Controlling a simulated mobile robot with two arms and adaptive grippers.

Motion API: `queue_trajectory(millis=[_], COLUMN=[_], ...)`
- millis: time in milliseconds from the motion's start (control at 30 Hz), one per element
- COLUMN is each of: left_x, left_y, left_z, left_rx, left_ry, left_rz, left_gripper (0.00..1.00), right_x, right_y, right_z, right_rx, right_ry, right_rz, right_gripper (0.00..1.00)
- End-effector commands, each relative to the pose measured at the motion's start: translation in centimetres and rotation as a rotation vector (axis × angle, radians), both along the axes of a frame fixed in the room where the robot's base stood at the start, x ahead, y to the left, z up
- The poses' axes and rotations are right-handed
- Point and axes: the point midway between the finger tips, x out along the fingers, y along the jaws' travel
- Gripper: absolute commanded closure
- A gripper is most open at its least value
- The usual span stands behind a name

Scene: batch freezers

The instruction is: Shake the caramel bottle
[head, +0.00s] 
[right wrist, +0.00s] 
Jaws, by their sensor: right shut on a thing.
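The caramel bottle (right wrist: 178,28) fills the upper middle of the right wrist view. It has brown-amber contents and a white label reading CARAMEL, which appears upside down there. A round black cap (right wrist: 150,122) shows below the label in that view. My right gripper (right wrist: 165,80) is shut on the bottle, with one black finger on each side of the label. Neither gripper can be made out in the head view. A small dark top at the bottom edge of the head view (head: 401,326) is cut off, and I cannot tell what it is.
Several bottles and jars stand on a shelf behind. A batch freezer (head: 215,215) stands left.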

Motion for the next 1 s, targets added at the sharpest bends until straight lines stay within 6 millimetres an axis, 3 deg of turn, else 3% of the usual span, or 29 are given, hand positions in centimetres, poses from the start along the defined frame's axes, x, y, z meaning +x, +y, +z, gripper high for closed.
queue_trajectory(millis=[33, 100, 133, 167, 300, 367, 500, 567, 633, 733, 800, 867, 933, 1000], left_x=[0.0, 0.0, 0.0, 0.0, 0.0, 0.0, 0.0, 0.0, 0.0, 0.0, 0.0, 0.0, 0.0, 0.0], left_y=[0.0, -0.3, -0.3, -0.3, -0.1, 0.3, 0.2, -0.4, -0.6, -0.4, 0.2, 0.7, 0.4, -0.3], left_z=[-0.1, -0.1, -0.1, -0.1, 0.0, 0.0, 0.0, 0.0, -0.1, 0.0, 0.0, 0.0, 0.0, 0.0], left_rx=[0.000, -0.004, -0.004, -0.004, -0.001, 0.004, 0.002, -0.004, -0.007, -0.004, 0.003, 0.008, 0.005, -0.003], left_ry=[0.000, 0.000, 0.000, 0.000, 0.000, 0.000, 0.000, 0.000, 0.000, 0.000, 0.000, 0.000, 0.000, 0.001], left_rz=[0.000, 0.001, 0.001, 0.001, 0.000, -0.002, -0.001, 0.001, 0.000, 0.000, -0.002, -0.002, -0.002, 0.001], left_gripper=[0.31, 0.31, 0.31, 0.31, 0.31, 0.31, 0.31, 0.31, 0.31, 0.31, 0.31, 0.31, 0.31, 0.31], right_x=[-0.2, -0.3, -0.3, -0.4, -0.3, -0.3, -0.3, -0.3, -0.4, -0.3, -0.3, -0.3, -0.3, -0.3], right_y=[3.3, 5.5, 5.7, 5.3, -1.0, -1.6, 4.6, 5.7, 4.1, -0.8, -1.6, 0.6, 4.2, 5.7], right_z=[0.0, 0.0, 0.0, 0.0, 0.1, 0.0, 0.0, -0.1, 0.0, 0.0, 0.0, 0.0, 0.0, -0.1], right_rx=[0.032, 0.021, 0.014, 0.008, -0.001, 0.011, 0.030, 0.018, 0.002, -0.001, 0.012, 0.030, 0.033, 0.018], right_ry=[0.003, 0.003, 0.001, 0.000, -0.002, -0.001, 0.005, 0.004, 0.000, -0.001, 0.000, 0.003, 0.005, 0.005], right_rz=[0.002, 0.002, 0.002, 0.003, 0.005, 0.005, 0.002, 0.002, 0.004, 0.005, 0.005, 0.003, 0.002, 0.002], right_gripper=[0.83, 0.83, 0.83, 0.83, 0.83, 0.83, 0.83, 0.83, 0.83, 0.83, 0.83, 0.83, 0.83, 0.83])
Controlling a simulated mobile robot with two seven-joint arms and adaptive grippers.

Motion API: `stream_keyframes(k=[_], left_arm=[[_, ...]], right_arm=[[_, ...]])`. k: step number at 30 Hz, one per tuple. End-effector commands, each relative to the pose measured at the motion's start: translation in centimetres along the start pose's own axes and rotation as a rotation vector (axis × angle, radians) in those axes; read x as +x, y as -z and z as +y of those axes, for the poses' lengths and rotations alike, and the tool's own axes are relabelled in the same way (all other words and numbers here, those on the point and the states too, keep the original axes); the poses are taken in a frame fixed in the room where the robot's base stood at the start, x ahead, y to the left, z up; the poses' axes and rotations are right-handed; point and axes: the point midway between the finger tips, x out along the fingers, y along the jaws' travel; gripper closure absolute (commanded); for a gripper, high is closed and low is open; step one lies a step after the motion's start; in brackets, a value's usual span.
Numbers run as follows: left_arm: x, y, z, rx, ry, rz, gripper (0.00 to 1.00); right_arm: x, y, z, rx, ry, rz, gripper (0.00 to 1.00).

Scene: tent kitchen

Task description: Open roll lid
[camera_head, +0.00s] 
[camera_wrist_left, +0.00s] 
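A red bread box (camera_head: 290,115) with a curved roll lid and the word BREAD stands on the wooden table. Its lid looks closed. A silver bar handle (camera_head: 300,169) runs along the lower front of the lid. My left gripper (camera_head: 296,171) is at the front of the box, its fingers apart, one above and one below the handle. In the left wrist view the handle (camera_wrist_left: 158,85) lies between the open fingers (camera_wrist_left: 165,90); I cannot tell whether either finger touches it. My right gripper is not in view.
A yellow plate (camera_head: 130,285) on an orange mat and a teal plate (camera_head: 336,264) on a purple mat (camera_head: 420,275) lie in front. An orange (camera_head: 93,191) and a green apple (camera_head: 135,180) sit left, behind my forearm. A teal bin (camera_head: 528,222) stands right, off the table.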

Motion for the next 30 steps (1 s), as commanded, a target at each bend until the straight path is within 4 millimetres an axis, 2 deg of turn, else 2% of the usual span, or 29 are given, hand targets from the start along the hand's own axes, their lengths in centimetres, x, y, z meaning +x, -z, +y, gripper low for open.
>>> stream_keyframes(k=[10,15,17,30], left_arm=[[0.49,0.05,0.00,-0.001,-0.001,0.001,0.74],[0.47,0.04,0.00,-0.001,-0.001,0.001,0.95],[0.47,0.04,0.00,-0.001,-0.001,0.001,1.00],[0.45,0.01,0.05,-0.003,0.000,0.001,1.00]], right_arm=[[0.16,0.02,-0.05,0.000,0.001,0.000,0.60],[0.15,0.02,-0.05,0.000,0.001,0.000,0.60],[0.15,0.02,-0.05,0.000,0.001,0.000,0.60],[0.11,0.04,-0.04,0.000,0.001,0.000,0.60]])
..........
Challenge: Repeat each of the entries above precisely as given.

Complete output:
Controlling a simulated mobile robot with two arms and adaptive grippers.

Motion API: `queue_trajectory(millis=[_], COLUMN=[_], ...)`
- millis: time in milliseconds from the motion's start (control at 30 Hz), one per element
- COLUMN is each of: left_x, left_y, left_z, left_rx, left_ry, left_rz, left_gripper (0.00..1.00), right_x, right_y, right_z, right_rx, right_ry, right_rz, right_gripper (0.00..1.00)
- End-effector commands, each relative to the pose measured at the motion's start: translation in centimetres and rotation as a rotation vector (axis × angle, radians), both along the axes of a frame fixed in the room where the robot's base stood at the start, x ahead, y to the left, z up
- The poses' axes and rotations are right-handed
- Point and axes: the point midway between the finger tips, x out along the fingers, y along the jaws' travel
- Gripper: absolute commanded closure
- A gripper is most open at its least value
- The usual span stands behind a name

Scene: batch freezers

The instruction is: Shake the caramel bottle
[head, +0.00s] 
[right wrist, +0.00s] 
Jaws, by their sensor: right shut on a thing.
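The caramel bottle (right wrist: 178,28) fills the upper middle of the right wrist view. It has brown-amber contents and a white label reading CARAMEL, which appears upside down there. A round black cap (right wrist: 150,122) shows below the label in that view. My right gripper (right wrist: 165,80) is shut on the bottle, with one black finger on each side of the label. Neither gripper can be made out in the head view. A small dark top at the bottom edge of the head view (head: 401,326) is cut off, and I cannot tell what it is.
Several bottles and jars stand on a shelf behind. A batch freezer (head: 215,215) stands left.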

Motion for the next 1 s, targets added at the sharpest bends until straight lines stay within 6 millimetres an axis, 3 deg of turn, else 3% of the usual span, or 29 are given, hand positions in centimetres, poses from the start along the defined frame's axes, x, y, z meaning +x, +y, +z, gripper high for closed.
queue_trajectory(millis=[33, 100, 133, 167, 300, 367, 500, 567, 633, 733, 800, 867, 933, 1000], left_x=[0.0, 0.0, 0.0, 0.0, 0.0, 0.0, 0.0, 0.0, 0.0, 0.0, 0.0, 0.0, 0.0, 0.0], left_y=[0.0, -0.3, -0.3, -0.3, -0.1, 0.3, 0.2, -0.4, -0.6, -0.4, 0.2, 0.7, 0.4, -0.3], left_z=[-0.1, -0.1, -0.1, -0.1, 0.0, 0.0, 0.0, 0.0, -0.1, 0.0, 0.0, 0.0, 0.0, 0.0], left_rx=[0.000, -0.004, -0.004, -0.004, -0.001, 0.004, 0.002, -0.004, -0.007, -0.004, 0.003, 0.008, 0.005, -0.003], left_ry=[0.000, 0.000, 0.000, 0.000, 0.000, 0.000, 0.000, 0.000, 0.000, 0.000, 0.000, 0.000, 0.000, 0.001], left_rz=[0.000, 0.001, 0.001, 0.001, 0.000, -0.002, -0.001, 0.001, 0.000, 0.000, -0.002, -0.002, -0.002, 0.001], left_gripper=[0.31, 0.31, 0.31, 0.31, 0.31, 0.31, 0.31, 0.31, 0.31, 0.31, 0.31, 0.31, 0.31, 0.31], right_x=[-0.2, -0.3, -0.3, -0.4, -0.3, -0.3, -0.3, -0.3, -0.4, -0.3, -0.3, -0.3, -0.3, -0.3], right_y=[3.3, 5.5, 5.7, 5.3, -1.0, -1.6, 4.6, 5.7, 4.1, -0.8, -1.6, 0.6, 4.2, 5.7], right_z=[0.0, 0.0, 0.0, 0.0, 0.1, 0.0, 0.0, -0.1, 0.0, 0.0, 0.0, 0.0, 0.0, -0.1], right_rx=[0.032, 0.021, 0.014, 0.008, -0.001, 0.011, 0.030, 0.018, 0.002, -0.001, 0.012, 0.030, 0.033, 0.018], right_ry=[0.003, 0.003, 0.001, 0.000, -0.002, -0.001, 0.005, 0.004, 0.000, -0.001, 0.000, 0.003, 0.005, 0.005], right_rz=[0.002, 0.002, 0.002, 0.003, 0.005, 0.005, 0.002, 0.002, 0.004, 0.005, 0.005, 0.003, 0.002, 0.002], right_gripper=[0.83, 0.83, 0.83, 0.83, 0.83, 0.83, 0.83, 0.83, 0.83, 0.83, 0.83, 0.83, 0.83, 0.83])
Controlling a simulated mobile robot with two seven-joint arms and adaptive grippers.

Motion API: `stream_keyframes(k=[_], left_arm=[[_, ...]], right_arm=[[_, ...]])`. k: step number at 30 Hz, one per tuple. End-effector commands, each relative to the pose measured at the motion's start: translation in centimetres along the start pose's own axes and rotation as a rotation vector (axis × angle, radians) in those axes; read x as +x, y as -z and z as +y of those axes, for the poses' lengths and rotations alike, and the tool's own axes are relabelled in the same way (all other words and numbers here, those on the point and the states too, keep the original axes); the poses are taken in a frame fixed in the room where the robot's base stood at the start, x ahead, y to the left, z up; the poses' axes and rotations are right-handed; point and axes: the point midway between the finger tips, x out along the fingers, y along the jaws' travel; gripper closure absolute (commanded); for a gripper, high is closed and low is open; step one lies a step after the motion's start; in brackets, a value's usual span.
Numbers run as follows: left_arm: x, y, z, rx, ry, rz, gripper (0.00 to 1.00); right_arm: x, y, z, rx, ry, rz, gripper (0.00 to 1.00).

Scene: tent kitchen

Task description: Open roll lid
[camera_head, +0.00s] 
[camera_wrist_left, +0.00s] 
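A red bread box (camera_head: 290,115) with a curved roll lid and the word BREAD stands on the wooden table. Its lid looks closed. A silver bar handle (camera_head: 300,169) runs along the lower front of the lid. My left gripper (camera_head: 296,171) is at the front of the box, its fingers apart, one above and one below the handle. In the left wrist view the handle (camera_wrist_left: 158,85) lies between the open fingers (camera_wrist_left: 165,90); I cannot tell whether either finger touches it. My right gripper is not in view.
A yellow plate (camera_head: 130,285) on an orange mat and a teal plate (camera_head: 336,264) on a purple mat (camera_head: 420,275) lie in front. An orange (camera_head: 93,191) and a green apple (camera_head: 135,180) sit left, behind my forearm. A teal bin (camera_head: 528,222) stands right, off the table.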

Motion for the next 30 steps (1 s), as commanded, a target at each bend until the straight path is within 4 millimetres an axis, 2 deg of turn, else 2% of the usual span, or 29 are given, hand targets from the start along the hand's own axes, their lengths in centimetres, x, y, z meaning +x, -z, +y, gripper low for open.
>>> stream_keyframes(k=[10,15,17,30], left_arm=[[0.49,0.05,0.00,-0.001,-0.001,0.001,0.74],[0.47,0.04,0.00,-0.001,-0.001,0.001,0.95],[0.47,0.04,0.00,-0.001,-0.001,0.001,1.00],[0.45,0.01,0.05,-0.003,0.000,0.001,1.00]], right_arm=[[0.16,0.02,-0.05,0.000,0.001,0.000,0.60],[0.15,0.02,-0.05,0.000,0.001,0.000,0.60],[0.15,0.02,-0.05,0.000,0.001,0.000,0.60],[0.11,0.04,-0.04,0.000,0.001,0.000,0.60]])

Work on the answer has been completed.